MCI Center, Metro Station Stage Debut for Two
Washington Post Staff Writer
Monday, Nov. 17, 1997; Page B1
After four years and $200 million worth of planning and construction, thousands of sports fans got their first chance yesterday to sample the sightlines, sound system, seating arrangement and hot dogs at the new downtown sports arena during preview tours.
They investigated the MCI Center's restrooms and pronounced them excellent. They tested the seats and found them comfortable and roomy for ample bottoms, though the legroom could be snug for someone on the high side of six feet.
"I wanted to come down and see what the arena is like, see if it lives up to all the hype," said Arthur Goggins, 50, from Northeast Washington, who brought his 8-year-old son, Craig. "I think it does."
Next door, Metro cut the ribbon on the new exit for the Gallery Place-Chinatown station. The top of the escalators at Seventh and F streets NW is 75 paces from the arena's main entrance on F Street, and the station has been expanded to handle the surge of thousands of people leaving games.
"We drove, but once we got here and took a look at parking, we're definitely going to take Metro in," said Jon Stancik, 35, of Loudoun County, who brought his 8-year-old son, Michael. The twin events yesterday are part of the city's rising anticipation of the arena's Dec. 2 opening. The home of Abe Pollin's Wizards basketball team and Capitals hockey team will replace the US Airways Arena in Landover.
With at least 200 events — including concerts, circuses and ice skating pageants — scheduled at the 20,600-seat arena each year, city leaders hope the building will lead the revitalization of downtown.
Other Washington institutions are taking part in welcoming the glitzy new neighbor.
The National Museum of American Art, across Seventh Street from the arena, is mounting an exhibit called "Time Out! Sports in Art," a display of painting, sculpture and photography scheduled to open Friday and run through April 5.
Through Dec. 2, the merchants and restaurateurs of Chinatown are offering a 10 percent discount on single items to patrons who show a Metro ticket.

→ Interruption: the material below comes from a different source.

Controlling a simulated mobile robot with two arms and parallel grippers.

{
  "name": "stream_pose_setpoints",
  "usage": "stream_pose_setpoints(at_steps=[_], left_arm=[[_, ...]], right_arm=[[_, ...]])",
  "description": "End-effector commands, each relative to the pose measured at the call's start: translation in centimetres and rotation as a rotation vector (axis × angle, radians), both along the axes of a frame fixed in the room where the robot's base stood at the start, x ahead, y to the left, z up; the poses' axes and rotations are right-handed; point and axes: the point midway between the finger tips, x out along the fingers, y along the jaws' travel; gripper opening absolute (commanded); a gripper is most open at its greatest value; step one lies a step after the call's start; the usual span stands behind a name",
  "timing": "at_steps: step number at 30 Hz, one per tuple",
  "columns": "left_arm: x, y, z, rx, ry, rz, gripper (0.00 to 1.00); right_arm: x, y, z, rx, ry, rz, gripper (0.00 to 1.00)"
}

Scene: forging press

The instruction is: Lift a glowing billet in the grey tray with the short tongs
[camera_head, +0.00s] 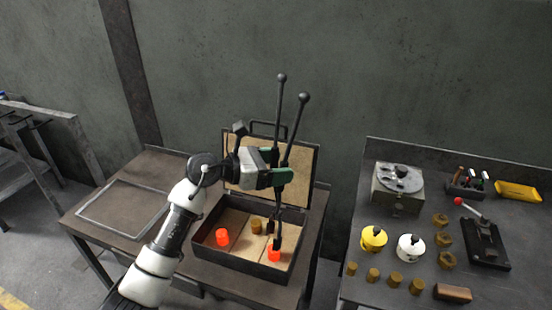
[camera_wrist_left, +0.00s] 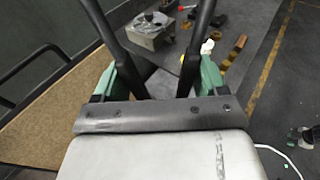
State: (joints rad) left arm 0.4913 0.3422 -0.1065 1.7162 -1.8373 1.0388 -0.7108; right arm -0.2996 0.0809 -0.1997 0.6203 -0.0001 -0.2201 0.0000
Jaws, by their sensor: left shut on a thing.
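My left gripper (camera_head: 279,177) is shut on the dark short tongs (camera_head: 296,130), held upright over the open box with their ball-ended handles up. In the left wrist view, the two tongs arms (camera_wrist_left: 197,45) pass between the green fingers of my gripper (camera_wrist_left: 158,88). The tongs' lower ends reach down to a glowing orange billet (camera_head: 273,255) at the right of the box; I cannot tell whether they grip it. Another glowing billet (camera_head: 222,237) stands in the left part. A dull brown billet (camera_head: 257,226) stands behind them. My right gripper is out of view.
The dark grey box (camera_head: 235,265) has a raised tan-lined lid (camera_head: 308,160) behind it. A thin grey rectangular frame (camera_head: 101,196) lies on the table at left. The right-hand table holds a yellow pot (camera_head: 373,239), a white pot (camera_head: 410,248) and several brass pieces, with a gap between tables.

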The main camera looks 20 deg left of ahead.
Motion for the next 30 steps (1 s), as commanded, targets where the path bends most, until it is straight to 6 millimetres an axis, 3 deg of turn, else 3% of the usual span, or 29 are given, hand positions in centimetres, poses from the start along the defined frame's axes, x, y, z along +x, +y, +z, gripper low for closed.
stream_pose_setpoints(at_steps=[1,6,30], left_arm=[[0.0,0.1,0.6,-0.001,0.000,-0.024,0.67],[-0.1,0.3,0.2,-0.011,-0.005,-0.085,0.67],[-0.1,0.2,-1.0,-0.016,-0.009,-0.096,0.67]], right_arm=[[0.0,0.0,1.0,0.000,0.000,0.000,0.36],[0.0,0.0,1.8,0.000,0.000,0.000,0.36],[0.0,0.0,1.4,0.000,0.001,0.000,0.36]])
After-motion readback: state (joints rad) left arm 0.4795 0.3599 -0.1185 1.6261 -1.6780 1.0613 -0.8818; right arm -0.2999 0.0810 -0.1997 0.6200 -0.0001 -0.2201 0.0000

For many city residents, the new arena is a source of pride.
"To me, it's a big thing, bringing it right downtown," said Goggins, an airline supervisor who lives in the Fort Totten neighborhood of Northeast Washington. "Being able to afford it is another story." He said that he would only be able to come to a few Wizards games and that he would sit in the "cheap seats" for $19.
A friend with season tickets gave Goggins his invitation to the preview. The 30,000 people invited to tour the arena yesterday included season ticket holders, club seat owners, luxury suite renters, assorted VIPs, several local youth sports teams and employees with Metro and the various companies and contractors that helped build the big tan sports palace.

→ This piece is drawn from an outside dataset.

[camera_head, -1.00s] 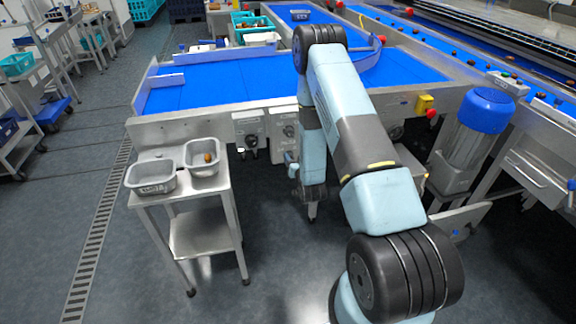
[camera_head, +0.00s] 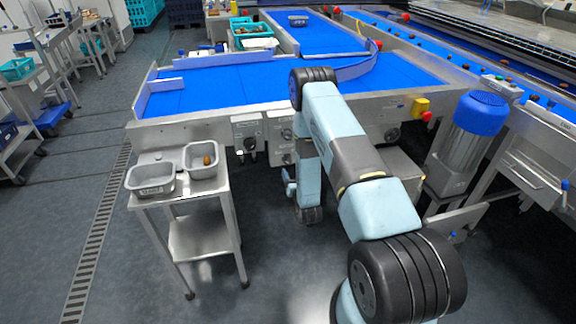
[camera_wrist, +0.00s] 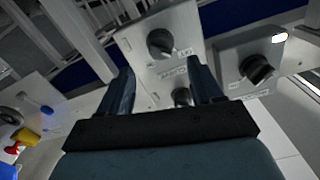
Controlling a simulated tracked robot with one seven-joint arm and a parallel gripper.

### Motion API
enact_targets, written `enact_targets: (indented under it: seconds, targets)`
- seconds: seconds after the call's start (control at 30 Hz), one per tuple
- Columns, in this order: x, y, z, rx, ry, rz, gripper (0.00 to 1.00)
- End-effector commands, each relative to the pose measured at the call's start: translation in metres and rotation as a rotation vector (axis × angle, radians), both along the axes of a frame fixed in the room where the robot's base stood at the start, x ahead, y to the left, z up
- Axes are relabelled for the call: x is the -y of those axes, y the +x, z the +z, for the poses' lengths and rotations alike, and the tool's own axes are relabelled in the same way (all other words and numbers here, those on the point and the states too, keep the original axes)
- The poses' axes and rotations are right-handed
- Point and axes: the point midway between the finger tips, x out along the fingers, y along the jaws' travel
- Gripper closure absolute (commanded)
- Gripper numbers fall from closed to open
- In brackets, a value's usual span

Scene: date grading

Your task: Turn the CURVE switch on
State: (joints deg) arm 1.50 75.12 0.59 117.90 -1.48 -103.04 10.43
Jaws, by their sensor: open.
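Two grey control boxes are on the front of the blue-belted conveyor, a left box (camera_head: 247,131) and a right box (camera_head: 280,131). In the wrist view one box has a black rotary knob (camera_wrist: 160,43) and a second, lower knob (camera_wrist: 181,96), partly hidden by a finger. The other box has a knob (camera_wrist: 257,70) and a lit lamp (camera_wrist: 279,38). The labels are too blurred to tell which is CURVE. My gripper (camera_wrist: 163,88) is open and empty, its fingers on either side of the lower part of the first box; contact cannot be told.
A steel stand (camera_head: 204,194) with two grey bins, a left bin (camera_head: 151,189) and a right bin (camera_head: 200,172), is left of my arm. A yellow-and-red button box (camera_head: 421,108) and a blue-capped motor (camera_head: 481,111) are to the right.

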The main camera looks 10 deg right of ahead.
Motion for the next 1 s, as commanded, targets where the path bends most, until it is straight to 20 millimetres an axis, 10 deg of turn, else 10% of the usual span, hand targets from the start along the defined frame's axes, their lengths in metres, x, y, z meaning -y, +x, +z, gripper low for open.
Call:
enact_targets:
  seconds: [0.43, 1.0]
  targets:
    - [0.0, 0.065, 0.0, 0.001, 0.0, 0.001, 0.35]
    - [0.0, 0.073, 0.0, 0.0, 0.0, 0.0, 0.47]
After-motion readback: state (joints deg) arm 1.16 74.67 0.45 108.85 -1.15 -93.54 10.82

Columnist George Will, who said he holds Wizards and Capitals season tickets, checked out the view from his hockey seat. "It's really good," he said. "There aren't going to be many bad seats."
At the Gallery Place-Chinatown Metro station, proud engineers gave tours of their handiwork. For $19 million — paid with federal money granted to the District and Metro funds — the exit that used to be at Seventh and G streets was relocated to Seventh and F. The construction was done by Clark Construction Group Inc. and Sherman R. Smoot Corp., the firms that also built the arena.
Three escalators and two elevators were added, and the number of fare gates at that end of the station was increased from four to 17. About 1,400 people a day used the old exit, while the new one is designed to handle up to 10,000 in a half-hour, said Kenneth B. Spain, Metro's engineer on the project.
The station features bright lighting to present a safe and friendly atmosphere, and it has elegant concrete columns, flared out at the top to support the bleachers and playing floor directly above.
Pollin said he expects as many as half the people attending arena events, or just over 10,000, will travel by Metro.
Richard A. White, Metro's general manager, advised people to consider using other stations a short walk from the arena, such as Judiciary Square (on the Red Line), Metro Center (Red, Orange and Blue lines) and Archives Navy Memorial (Yellow and Green lines). Gallery Place is on the Red, Yellow and Green lines.
Trains will leave Gallery Place as often as every 45 seconds after games, in an effort to clear the crowds in 30 minutes, White said. Metro will extend hours to accommodate overtime games or late events.
After games, Metro will also offer Blue Line "shortcuts" on the Yellow Line to Virginia from Gallery Place, as well as a Green Line shortcut on the Red Line to Maryland.